Sin proponérmelo he usado en este párrafo palabras derivadas de captura y cautiverio y es que dedicar parte del tiempo a ver episodio tras episodio es una especie de cárcel, no solo por las horas de confinamiento sino por la soledad que implica y los devaneos mentales que brotan a partir de cada argumento, haciendo que la memoria se altere y sea muy difícil recordar en qué momento se apreció tal o cual serie. De modo que hacer memoria sobre cada historia que vi durante el año es una labor extenuante, un flashback en el que siento que me demoro exactamente la misma cantidad de tiempo que me tomó ver cada serie.
Mi criterio para construir un ranking de series, entonces, no tiene que ver con las mejores o las peores, con las más costosas o las más sorpresivas. Tiene que ver, sobre todo, con el grado de emoción que me produjo cada una, con la sorpresa, el encanto, la dosis de maravilla experimentada durante sus temporadas.
Recuerdo en primer lugar Euforia, la serie de HBO sobre una juventud embriagada de furia y pasión. La recuerdo por la música, por la belleza de sus personajes, por la emancipación que propone. Y dejaría que el podio de esta serie lo comparta La colina de Watership, una serie animada protagonizada por conejos: errabundos, desterrados, perseguidos, inocentes frente a las amenazas que destruyen su ecosistema y horadan sus vínculos afectivos. Estas dos series darían pie para construir una selección sobre argumentos que invitan a la sublevación.
Chernobyl, por ejemplo, es un llamado a descreer todo el tiempo de las versiones oficiales de la historia. Ayuda a reconocer la mampostería de mentira sobre la que se fundan algunos gobiernos. Y la serie Amor, muerte y robots, joya animada producida por Netflix, especula sobre algunos futuros que se avecinan si acaso continuamos con el adormecimiento: la distopía está a la vuelta de la esquina y por series como estas podemos ver los rumbos torcidos que puede tomar la humanidad.
Sin duda, en esta lista debe figurar el final de Juego de Tronos. No hablaré de la desilusión que algunos fans sintieron, solo aplaudiré una historia que conmocionó a millones de personas durante casi una década. También hay espacio para mencionar a los superhéroes: The Boys y la truculenta moral que motiva a los enmascarados a buscar impunidad para sus fechorías. Watchmen y el universo de fascismo que retrata como una parodia sin maquillaje de la degradación de nuestro propio universo.
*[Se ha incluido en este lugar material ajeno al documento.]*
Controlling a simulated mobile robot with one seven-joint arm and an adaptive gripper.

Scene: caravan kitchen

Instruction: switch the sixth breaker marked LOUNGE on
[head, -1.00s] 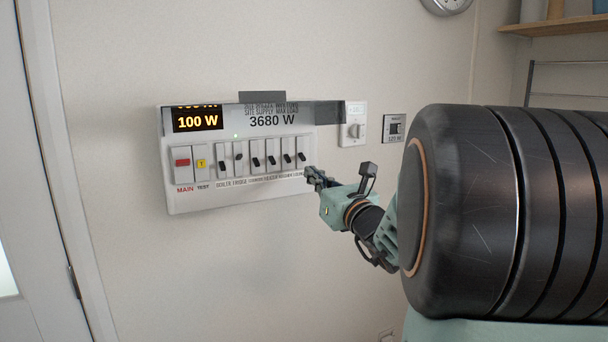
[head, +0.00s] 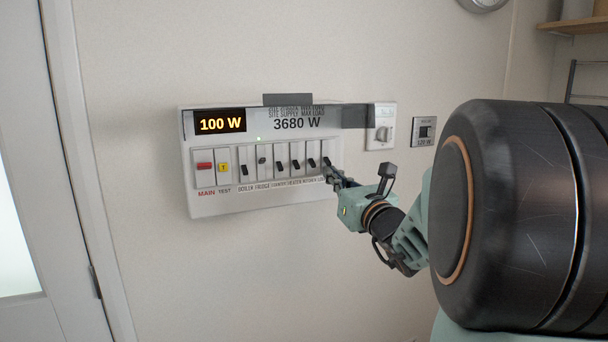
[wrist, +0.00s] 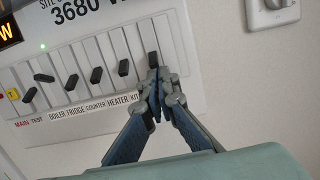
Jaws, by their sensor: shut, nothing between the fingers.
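The white breaker panel (head: 215,201) hangs on the wall, with a row of dark levers above the labels. The sixth breaker's lever (head: 327,161) is at the right end of the row; it also shows in the wrist view (wrist: 152,62). It looks low, like its neighbours, while the second lever (head: 262,160) sits higher. My gripper (head: 329,170) is shut and empty, its tips (wrist: 157,76) right at the lower end of the sixth lever; I cannot tell whether they touch. The gripper hides the LOUNGE label.
The lit display (head: 220,122) reads 100 W, beside a printed 3680 W. A red MAIN switch (head: 204,166) and a yellow TEST button (head: 223,167) are at the left. A knob plate (head: 381,127) and a small switch plate (head: 423,131) are to the right.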

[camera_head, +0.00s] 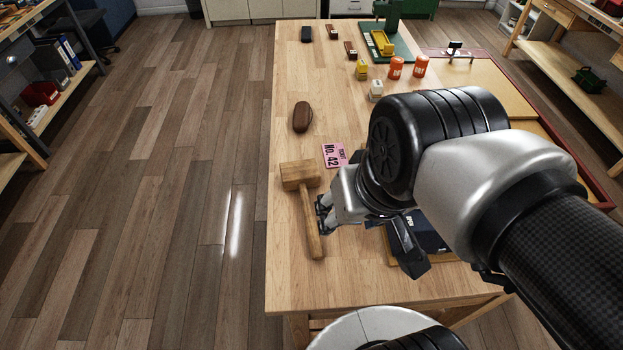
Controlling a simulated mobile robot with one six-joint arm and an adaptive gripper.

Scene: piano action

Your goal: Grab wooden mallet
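The wooden mallet (311,222) lies near the left edge of the light wooden table. Its blocky head (299,174) is at the far end, and its handle points toward the near side. My gripper (323,214) is low over the table, just right of the handle's middle, with its dark fingertips next to the handle. I cannot tell whether they touch it or how far they are apart. My arm comes in from the right and hides part of the table.
A pink ticket (334,155) and a brown oval case (302,117) lie beyond the mallet. Orange containers (395,68), a yellow item (362,69) and a green machine (385,37) stand farther back. A dark blue item (428,232) is partly hidden under my arm. The table's left edge is close to the mallet.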

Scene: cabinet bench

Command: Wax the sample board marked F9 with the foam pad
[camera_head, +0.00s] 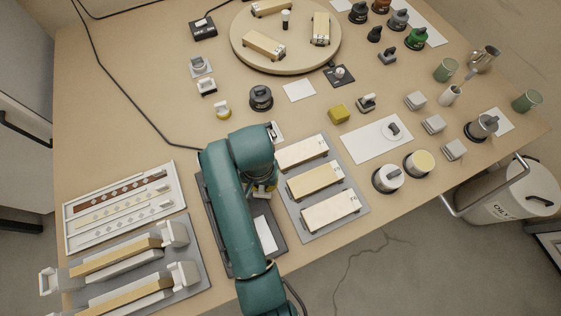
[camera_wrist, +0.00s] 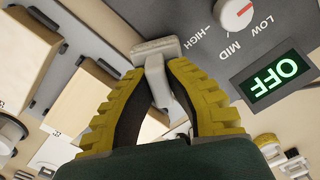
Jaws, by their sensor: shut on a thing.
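My gripper (camera_wrist: 162,85) has its yellow fingers shut on a pale grey T-shaped piece (camera_wrist: 157,50); I cannot tell whether this is the foam pad's handle. In the head view my gripper (camera_head: 262,187) is mostly hidden by my arm, above the dark panel left of the board tray. Three pale wooden boards, near (camera_head: 330,212), middle (camera_head: 315,180) and far (camera_head: 302,151), lie on a grey tray (camera_head: 353,193). Other boards, one of them at the front (camera_head: 263,45), lie on a round turntable (camera_head: 240,60). No F9 marking is readable.
The dark panel (camera_wrist: 215,55) has a red-marked dial and a lit display reading OFF. A yellow block (camera_head: 339,113), several grey blocks (camera_head: 433,124) and round tins (camera_head: 388,178) stand to the right. A rack of strips (camera_head: 120,205) and clamped pieces (camera_head: 125,258) lie left.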

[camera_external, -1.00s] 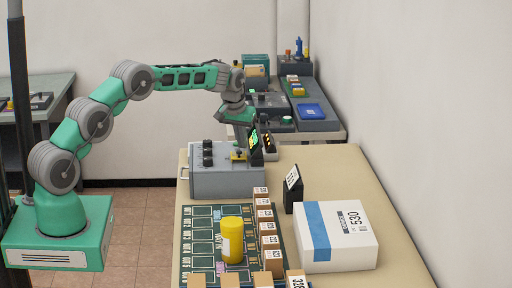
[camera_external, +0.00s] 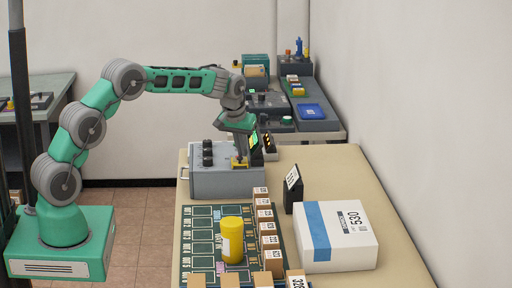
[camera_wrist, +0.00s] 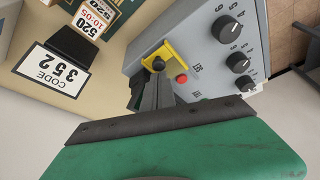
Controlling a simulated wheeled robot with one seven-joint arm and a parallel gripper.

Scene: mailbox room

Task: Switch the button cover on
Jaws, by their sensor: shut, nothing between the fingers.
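The button cover is a yellow piece (camera_wrist: 160,58) on the top of a grey control box, and in the external view it shows as a small yellow spot (camera_external: 240,163). A red button (camera_wrist: 181,78) is uncovered beside it in the wrist view. My gripper (camera_external: 240,157) is shut and empty, pointing down over the cover. In the wrist view its dark fingertips (camera_wrist: 158,70) are at the yellow piece; I cannot tell whether they touch it. The grey control box (camera_external: 222,183) carries several black knobs (camera_wrist: 226,29).
A small dark screen (camera_external: 256,147) stands close behind my gripper.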

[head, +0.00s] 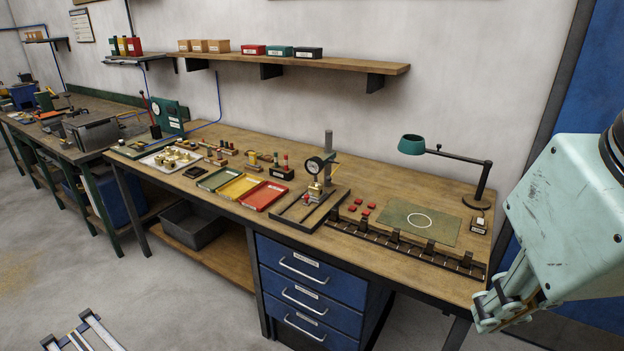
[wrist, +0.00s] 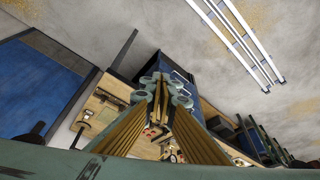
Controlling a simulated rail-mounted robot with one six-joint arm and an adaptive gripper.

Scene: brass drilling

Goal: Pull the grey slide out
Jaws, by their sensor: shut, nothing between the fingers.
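My gripper (head: 497,308) hangs at the right of the head view, in front of the bench's right end. It is shut and empty. In the wrist view its fingers (wrist: 164,92) meet at the middle, with the bench beyond them. I cannot pick out the grey slide for certain. Details on both are too small to tell.
Green, yellow and red trays (head: 238,186) lie mid-bench. A dark slotted rail (head: 400,247) runs along the front right edge, near a green mat (head: 419,222) and a lamp (head: 412,144). Blue drawers (head: 308,292) stand below. The floor in front is mostly clear.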

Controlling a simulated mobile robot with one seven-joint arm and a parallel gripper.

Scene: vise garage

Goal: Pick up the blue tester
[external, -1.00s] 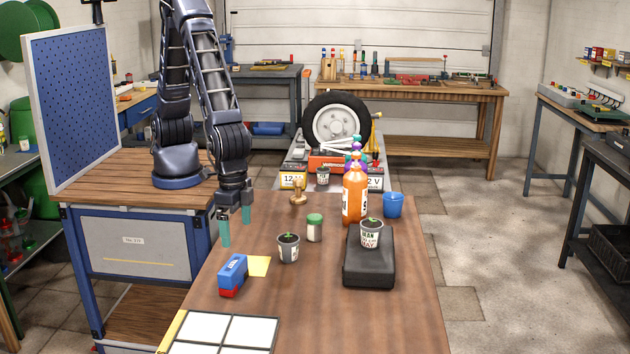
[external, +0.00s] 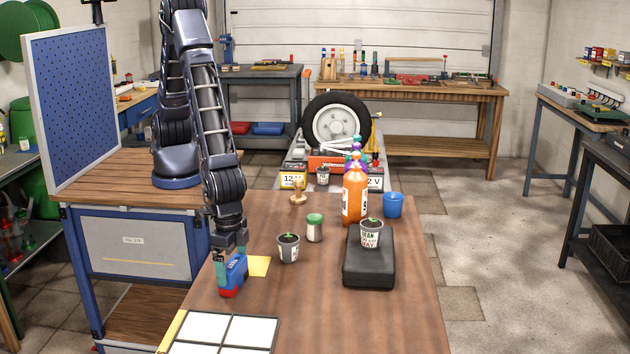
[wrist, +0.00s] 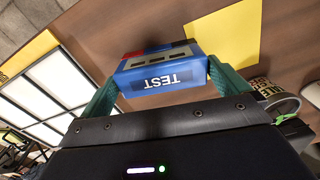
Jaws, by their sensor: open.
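The blue tester (external: 232,276), a blue block with a red end, lies on the brown wooden table near its left edge. In the wrist view the tester (wrist: 162,78) shows the word TEST and sits between the two green fingers. My gripper (external: 231,264) is open, with its fingers down on either side of the tester. In the wrist view my gripper (wrist: 160,92) has one finger on each side of it. I cannot tell whether a finger touches it.
A yellow sheet (external: 259,265) lies beside the tester. A potted cup (external: 289,250), a green-lidded jar (external: 314,230) and a black case (external: 369,266) with another pot (external: 371,235) stand to the right. A white-panelled tray (external: 226,328) lies in front. An orange bottle (external: 354,195) stands farther back.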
Tendría que dejar espacio para las series que se elevan como obras de arte. Empezaría por Peaky Blinders y su exquisitez musical para seguir con El cristal encantado y su dimensión fantástica de títeres y muñecos. No olvidaría incluir a Nuestro planeta, serie narrada por David Attenborough con una voz que nos guía a través de una naturaleza en crisis, quizás moribunda, que aún en sus momentos más sombríos despliega una belleza ilimitada ante quienes saben observarla.
Y llegando al final de esta lista arbitraria de lo que me conmocionó este año tendría que dedicar unas palabras a BoJack Horseman. Cada episodio es un asombro invaluable. Cada capítulo es una clase de buena escritura. A esta serie le agradezco las risas y las lágrimas.